**Supplied information**
begin

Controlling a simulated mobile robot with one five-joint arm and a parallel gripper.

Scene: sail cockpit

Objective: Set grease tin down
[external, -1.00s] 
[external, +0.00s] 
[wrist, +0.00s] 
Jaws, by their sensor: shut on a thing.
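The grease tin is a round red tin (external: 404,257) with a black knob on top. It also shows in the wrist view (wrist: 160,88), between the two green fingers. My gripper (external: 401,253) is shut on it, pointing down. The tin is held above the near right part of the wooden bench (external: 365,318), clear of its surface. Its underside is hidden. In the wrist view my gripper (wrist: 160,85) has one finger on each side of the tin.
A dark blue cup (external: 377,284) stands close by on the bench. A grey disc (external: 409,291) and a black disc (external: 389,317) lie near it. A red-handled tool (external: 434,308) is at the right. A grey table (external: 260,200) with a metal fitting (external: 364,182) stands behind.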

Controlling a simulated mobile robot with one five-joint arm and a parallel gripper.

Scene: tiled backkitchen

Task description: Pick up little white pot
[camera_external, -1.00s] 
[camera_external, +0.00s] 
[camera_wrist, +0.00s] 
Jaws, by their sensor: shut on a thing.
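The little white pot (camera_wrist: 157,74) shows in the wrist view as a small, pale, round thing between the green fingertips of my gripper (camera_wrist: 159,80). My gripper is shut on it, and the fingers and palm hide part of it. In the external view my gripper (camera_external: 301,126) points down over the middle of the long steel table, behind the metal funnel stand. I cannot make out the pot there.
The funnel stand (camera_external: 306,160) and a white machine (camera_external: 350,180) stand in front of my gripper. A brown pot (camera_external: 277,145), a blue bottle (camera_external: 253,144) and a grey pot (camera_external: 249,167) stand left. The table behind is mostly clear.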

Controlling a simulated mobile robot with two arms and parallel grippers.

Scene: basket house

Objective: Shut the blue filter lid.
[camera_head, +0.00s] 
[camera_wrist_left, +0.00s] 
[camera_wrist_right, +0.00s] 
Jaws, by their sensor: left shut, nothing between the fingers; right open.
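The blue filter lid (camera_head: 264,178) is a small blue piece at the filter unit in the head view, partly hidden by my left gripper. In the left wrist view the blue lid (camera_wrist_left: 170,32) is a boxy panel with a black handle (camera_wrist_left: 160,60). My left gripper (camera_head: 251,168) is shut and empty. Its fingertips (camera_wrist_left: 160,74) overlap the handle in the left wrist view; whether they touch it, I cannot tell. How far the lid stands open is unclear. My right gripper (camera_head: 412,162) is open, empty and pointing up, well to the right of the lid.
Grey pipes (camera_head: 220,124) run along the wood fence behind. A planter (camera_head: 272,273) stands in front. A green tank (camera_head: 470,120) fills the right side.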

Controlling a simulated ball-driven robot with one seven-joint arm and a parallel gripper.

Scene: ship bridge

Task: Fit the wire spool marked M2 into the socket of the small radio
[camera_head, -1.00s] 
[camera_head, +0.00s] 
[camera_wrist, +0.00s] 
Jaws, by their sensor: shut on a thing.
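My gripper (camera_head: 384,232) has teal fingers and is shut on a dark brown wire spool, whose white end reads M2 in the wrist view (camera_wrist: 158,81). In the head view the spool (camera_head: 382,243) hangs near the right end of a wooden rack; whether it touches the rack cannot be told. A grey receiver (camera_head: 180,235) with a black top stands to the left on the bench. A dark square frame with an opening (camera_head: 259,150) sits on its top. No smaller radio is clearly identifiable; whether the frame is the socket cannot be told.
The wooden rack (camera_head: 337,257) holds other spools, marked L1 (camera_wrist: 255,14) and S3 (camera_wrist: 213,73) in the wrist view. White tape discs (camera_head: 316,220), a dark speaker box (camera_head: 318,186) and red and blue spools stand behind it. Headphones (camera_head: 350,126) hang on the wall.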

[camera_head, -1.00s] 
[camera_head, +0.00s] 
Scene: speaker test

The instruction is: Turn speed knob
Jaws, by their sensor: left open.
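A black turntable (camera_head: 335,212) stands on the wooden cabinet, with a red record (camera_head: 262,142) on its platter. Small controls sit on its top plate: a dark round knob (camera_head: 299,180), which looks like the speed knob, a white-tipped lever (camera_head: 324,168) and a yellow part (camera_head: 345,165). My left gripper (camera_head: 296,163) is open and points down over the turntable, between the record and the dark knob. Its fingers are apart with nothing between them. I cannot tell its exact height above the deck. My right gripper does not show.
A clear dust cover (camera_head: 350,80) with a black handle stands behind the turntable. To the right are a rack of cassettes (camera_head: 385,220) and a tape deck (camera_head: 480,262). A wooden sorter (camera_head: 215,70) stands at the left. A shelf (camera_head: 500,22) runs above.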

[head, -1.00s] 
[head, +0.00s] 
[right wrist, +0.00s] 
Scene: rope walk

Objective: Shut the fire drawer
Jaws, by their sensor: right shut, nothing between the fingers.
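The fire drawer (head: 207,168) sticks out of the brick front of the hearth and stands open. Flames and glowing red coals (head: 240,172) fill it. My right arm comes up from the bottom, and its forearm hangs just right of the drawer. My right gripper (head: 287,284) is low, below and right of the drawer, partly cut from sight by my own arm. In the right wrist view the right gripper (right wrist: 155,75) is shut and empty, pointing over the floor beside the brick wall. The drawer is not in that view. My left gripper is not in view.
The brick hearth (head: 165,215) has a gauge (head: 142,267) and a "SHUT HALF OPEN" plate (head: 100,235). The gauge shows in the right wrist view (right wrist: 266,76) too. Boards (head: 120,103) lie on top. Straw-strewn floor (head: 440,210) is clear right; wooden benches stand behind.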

end

**Exercise task**
Transcribe the whole listing exactly.

**Written solution**
Controlling a simulated mobile robot with one five-joint arm and a parallel gripper.

Scene: sail cockpit

Objective: Set grease tin down
[external, -1.00s] 
[external, +0.00s] 
[wrist, +0.00s] 
Jaws, by their sensor: shut on a thing.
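The grease tin is a round red tin (external: 404,257) with a black knob on top. It also shows in the wrist view (wrist: 160,88), between the two green fingers. My gripper (external: 401,253) is shut on it, pointing down. The tin is held above the near right part of the wooden bench (external: 365,318), clear of its surface. Its underside is hidden. In the wrist view my gripper (wrist: 160,85) has one finger on each side of the tin.
A dark blue cup (external: 377,284) stands close by on the bench. A grey disc (external: 409,291) and a black disc (external: 389,317) lie near it. A red-handled tool (external: 434,308) is at the right. A grey table (external: 260,200) with a metal fitting (external: 364,182) stands behind.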

Controlling a simulated mobile robot with one five-joint arm and a parallel gripper.

Scene: tiled backkitchen

Task description: Pick up little white pot
[camera_external, -1.00s] 
[camera_external, +0.00s] 
[camera_wrist, +0.00s] 
Jaws, by their sensor: shut on a thing.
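The little white pot (camera_wrist: 157,74) shows in the wrist view as a small, pale, round thing between the green fingertips of my gripper (camera_wrist: 159,80). My gripper is shut on it, and the fingers and palm hide part of it. In the external view my gripper (camera_external: 301,126) points down over the middle of the long steel table, behind the metal funnel stand. I cannot make out the pot there.
The funnel stand (camera_external: 306,160) and a white machine (camera_external: 350,180) stand in front of my gripper. A brown pot (camera_external: 277,145), a blue bottle (camera_external: 253,144) and a grey pot (camera_external: 249,167) stand left. The table behind is mostly clear.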

Controlling a simulated mobile robot with two arms and parallel grippers.

Scene: basket house

Objective: Shut the blue filter lid.
[camera_head, +0.00s] 
[camera_wrist_left, +0.00s] 
[camera_wrist_right, +0.00s] 
Jaws, by their sensor: left shut, nothing between the fingers; right open.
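The blue filter lid (camera_head: 264,178) is a small blue piece at the filter unit in the head view, partly hidden by my left gripper. In the left wrist view the blue lid (camera_wrist_left: 170,32) is a boxy panel with a black handle (camera_wrist_left: 160,60). My left gripper (camera_head: 251,168) is shut and empty. Its fingertips (camera_wrist_left: 160,74) overlap the handle in the left wrist view; whether they touch it, I cannot tell. How far the lid stands open is unclear. My right gripper (camera_head: 412,162) is open, empty and pointing up, well to the right of the lid.
Grey pipes (camera_head: 220,124) run along the wood fence behind. A planter (camera_head: 272,273) stands in front. A green tank (camera_head: 470,120) fills the right side.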

Controlling a simulated ball-driven robot with one seven-joint arm and a parallel gripper.

Scene: ship bridge

Task: Fit the wire spool marked M2 into the socket of the small radio
[camera_head, -1.00s] 
[camera_head, +0.00s] 
[camera_wrist, +0.00s] 
Jaws, by their sensor: shut on a thing.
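My gripper (camera_head: 384,232) has teal fingers and is shut on a dark brown wire spool, whose white end reads M2 in the wrist view (camera_wrist: 158,81). In the head view the spool (camera_head: 382,243) hangs near the right end of a wooden rack; whether it touches the rack cannot be told. A grey receiver (camera_head: 180,235) with a black top stands to the left on the bench. A dark square frame with an opening (camera_head: 259,150) sits on its top. No smaller radio is clearly identifiable; whether the frame is the socket cannot be told.
The wooden rack (camera_head: 337,257) holds other spools, marked L1 (camera_wrist: 255,14) and S3 (camera_wrist: 213,73) in the wrist view. White tape discs (camera_head: 316,220), a dark speaker box (camera_head: 318,186) and red and blue spools stand behind it. Headphones (camera_head: 350,126) hang on the wall.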

[camera_head, -1.00s] 
[camera_head, +0.00s] 
Scene: speaker test

The instruction is: Turn speed knob
Jaws, by their sensor: left open.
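A black turntable (camera_head: 335,212) stands on the wooden cabinet, with a red record (camera_head: 262,142) on its platter. Small controls sit on its top plate: a dark round knob (camera_head: 299,180), which looks like the speed knob, a white-tipped lever (camera_head: 324,168) and a yellow part (camera_head: 345,165). My left gripper (camera_head: 296,163) is open and points down over the turntable, between the record and the dark knob. Its fingers are apart with nothing between them. I cannot tell its exact height above the deck. My right gripper does not show.
A clear dust cover (camera_head: 350,80) with a black handle stands behind the turntable. To the right are a rack of cassettes (camera_head: 385,220) and a tape deck (camera_head: 480,262). A wooden sorter (camera_head: 215,70) stands at the left. A shelf (camera_head: 500,22) runs above.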

[head, -1.00s] 
[head, +0.00s] 
[right wrist, +0.00s] 
Scene: rope walk

Objective: Shut the fire drawer
Jaws, by their sensor: right shut, nothing between the fingers.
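The fire drawer (head: 207,168) sticks out of the brick front of the hearth and stands open. Flames and glowing red coals (head: 240,172) fill it. My right arm comes up from the bottom, and its forearm hangs just right of the drawer. My right gripper (head: 287,284) is low, below and right of the drawer, partly cut from sight by my own arm. In the right wrist view the right gripper (right wrist: 155,75) is shut and empty, pointing over the floor beside the brick wall. The drawer is not in that view. My left gripper is not in view.
The brick hearth (head: 165,215) has a gauge (head: 142,267) and a "SHUT HALF OPEN" plate (head: 100,235). The gauge shows in the right wrist view (right wrist: 266,76) too. Boards (head: 120,103) lie on top. Straw-strewn floor (head: 440,210) is clear right; wooden benches stand behind.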

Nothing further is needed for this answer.